▶ _Aim_:
Filter these entries, keeping only lines that hold the word "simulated".

▶ _Provided entries_:
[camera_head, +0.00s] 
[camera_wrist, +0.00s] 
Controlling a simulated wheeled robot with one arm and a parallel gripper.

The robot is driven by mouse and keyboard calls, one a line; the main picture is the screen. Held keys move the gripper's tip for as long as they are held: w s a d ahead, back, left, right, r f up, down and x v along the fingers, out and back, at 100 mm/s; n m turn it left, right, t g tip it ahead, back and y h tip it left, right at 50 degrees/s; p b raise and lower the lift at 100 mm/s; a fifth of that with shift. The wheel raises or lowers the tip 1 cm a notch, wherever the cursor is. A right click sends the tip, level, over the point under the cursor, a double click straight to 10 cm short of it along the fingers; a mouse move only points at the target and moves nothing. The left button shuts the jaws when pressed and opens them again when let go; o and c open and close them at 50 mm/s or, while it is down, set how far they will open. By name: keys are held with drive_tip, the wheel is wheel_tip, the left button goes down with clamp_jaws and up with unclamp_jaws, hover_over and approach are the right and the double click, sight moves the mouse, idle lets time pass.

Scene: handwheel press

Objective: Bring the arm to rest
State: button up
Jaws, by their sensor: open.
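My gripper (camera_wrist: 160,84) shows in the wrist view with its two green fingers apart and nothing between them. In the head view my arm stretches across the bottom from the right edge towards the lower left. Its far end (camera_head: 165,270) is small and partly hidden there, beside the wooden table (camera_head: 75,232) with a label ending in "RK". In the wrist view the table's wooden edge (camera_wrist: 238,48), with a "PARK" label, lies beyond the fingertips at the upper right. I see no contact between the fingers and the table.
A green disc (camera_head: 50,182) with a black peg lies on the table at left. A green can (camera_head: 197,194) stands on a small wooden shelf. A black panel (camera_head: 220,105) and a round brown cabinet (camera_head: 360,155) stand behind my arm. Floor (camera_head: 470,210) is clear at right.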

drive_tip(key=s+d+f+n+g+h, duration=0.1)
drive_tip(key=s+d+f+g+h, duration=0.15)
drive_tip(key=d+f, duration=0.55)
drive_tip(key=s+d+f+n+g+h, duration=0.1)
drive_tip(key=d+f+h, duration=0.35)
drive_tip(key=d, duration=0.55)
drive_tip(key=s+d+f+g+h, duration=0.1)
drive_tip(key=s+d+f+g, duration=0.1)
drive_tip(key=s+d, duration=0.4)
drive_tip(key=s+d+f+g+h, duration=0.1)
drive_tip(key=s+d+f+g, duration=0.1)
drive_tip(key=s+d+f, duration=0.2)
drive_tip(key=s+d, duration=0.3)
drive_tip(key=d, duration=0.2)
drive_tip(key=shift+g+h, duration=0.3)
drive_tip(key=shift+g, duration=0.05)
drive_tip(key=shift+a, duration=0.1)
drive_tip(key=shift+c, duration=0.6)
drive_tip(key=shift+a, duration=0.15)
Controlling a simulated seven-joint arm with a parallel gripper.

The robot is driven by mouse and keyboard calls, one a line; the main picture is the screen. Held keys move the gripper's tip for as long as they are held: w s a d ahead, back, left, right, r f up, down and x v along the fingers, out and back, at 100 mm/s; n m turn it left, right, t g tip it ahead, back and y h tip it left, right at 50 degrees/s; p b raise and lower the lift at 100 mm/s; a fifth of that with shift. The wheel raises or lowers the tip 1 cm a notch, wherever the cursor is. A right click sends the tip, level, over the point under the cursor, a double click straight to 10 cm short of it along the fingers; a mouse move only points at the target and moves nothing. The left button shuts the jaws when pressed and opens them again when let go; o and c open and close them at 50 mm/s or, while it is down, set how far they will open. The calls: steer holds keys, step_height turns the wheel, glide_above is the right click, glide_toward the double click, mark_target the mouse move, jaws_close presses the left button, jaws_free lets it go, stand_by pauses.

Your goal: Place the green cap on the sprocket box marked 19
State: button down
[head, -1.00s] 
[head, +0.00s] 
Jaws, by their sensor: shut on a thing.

▶ _Solution to this problem_:
Controlling a simulated wheeled robot with one arm and a parallel gripper.
Controlling a simulated seven-joint arm with a parallel gripper.

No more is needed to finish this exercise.